James Forcillo case: Crown says events that led to death could have been avoided
Officer involved in Otto Vass case submits letter of support to court on behalf of Forcillo
Const. James Forcillo could have avoided the sequence of events that led to the shooting death of 18-year-old Sammy Yatim in July 2013, the Crown argued Tuesday at the Toronto police officer's sentencing hearing.
Crown prosecutor Milan Rupic told the court that de-escalation was perfectly feasible in Forcillo's case because no one had been injured or attacked. And although Yatim was mocking police, Rupic argued that he had uttered no threats, he was contained in the streetcar, there were other officers at the scene and Forcillo had been trained in "non-forceful" techniques.
Rupic argued that Forcillo failed to make use of his training from the moment he got out of the police cruiser after being called to the scene.
The prosecution continued its submissions to Justice Edward Then on Tuesday, after Forcillo's defence team argued last week at the Ontario Superior Court in Toronto that he should be held under house arrest rather than serve time behind bars.
The Crown has said Forcillo should go to prison for more than five years and a mandatory minimum sentence is reasonable for attempted murder. It opposes a challenge from the defence that the mandatory minimum sentence is unconstitutional in this case.
In January, a jury acquitted Forcillo of second-degree murder, but convicted him of attempted murder for continuing to fire at Yatim after the teen had already fallen mortally wounded to the floor of an empty streetcar in July of 2013.
Forcillo fired two separate volleys — three shots and then six shots — at Yatim, who had consumed ecstasy and was wielding a small knife on the TTC vehicle.
On Wednesday, May 4, the Crown filed written submissions with the court calling for a prison sentence longer than the five-year mandatory minimum for the offence, referring to the shooting of Yatim as "one of the most egregious examples of unjustified violence by a police officer in Canada."

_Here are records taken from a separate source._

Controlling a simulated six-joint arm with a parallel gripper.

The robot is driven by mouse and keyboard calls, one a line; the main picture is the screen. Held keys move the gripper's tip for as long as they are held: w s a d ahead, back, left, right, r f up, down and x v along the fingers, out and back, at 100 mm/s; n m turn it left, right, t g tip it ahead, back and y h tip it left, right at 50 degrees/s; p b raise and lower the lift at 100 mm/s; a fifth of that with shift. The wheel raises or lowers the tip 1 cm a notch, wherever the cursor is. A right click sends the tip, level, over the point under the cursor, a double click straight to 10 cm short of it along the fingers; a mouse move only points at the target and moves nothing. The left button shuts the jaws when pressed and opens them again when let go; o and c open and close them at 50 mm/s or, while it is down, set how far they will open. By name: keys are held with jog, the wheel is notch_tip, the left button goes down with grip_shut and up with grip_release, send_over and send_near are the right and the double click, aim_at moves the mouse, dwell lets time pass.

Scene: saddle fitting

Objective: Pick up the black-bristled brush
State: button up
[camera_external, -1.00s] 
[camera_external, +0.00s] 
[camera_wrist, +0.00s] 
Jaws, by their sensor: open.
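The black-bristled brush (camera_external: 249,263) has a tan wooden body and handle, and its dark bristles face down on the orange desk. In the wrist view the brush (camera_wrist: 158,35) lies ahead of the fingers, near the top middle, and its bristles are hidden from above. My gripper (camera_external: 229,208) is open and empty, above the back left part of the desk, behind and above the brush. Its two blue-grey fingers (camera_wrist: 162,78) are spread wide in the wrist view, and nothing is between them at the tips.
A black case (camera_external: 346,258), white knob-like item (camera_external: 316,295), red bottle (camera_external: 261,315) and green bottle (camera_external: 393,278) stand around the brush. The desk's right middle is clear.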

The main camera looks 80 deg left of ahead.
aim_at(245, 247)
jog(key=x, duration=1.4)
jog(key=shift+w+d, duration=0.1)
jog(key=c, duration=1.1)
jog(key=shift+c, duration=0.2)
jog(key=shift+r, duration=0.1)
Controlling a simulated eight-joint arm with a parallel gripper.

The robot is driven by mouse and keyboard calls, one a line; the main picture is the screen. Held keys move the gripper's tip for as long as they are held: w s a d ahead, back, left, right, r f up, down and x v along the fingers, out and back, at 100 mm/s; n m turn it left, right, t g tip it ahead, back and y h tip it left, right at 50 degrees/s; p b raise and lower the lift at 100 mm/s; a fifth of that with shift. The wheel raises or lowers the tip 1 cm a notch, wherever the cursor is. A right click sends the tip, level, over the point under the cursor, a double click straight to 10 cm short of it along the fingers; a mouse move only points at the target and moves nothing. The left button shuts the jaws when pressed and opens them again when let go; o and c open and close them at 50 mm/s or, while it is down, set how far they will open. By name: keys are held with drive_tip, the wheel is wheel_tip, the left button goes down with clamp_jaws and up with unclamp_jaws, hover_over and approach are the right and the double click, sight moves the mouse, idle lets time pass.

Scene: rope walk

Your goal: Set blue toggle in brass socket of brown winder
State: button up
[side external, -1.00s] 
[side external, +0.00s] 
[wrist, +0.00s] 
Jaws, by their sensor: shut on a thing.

Last week, defence lawyer Lawrence Gridin told the court taking away the availability of a house arrest sentence in Forcillo's case — through the mandatory minimum — is an "overbroad" action not intended to apply to police officers who must carry guns and protect the public.
Gridin said the court needs to consider that police officers are required by the law to carry guns as part of their job
But Then said a police officer carrying a gun must also be bound by his duties, which include restraint.
"It's not a licence to kill, it's regulated," said Then. "Whether or not it's issued to him by way of his employment ... he has to carry out the terms of his employment in a legal manner."
Letter of support
Meantime, a Toronto police officer involved in another high-profile incident that ended in the death of a man officers were trying to arrest has submitted letter of support to the court on behalf of Forcillo. It's one of 15 letters supporting Forcillo sent to the judge by friends, fellow officers and family of the convicted officer.
In August of 2000, Filippo Bevilacqua was a young constable on patrol with his partner when they answered a call from two other officers who were trying to arrest Otto Vass.
The mentally ill man had just punched one of the officers in the head and they were in a violent struggle with him outside a convenience store.
Less than a minute after Bevilacqua arrived, the 55-year-old Vass stopped breathing.
All four officers were charged with manslaughter, but later acquitted after a two-month trial. Bevilacqua went on to become a detective, a position he still holds with the Toronto Police Service.
In his letter to the judge, Bevilacqua says he met Forcillo days after the Yatim shooting and has become a personal friend.
"Throughout the past two-and-a-half years James has shown that he is a man with a very strong character. He has faced his nightmare with absolute courage and determination. James is determined to end this ordeal and carry on with his life for the sake of his wife and children," Bevilacqua wrote.
" ... James is the furthest thing from being 'a hothead, a bully and short-tempered,' as he was described by ... Crown Attorney Mr. Milan Rupic," the detective wrote. "Upon his eventual return to work I would not hesitate to work alongside Police Constable James Forcillo."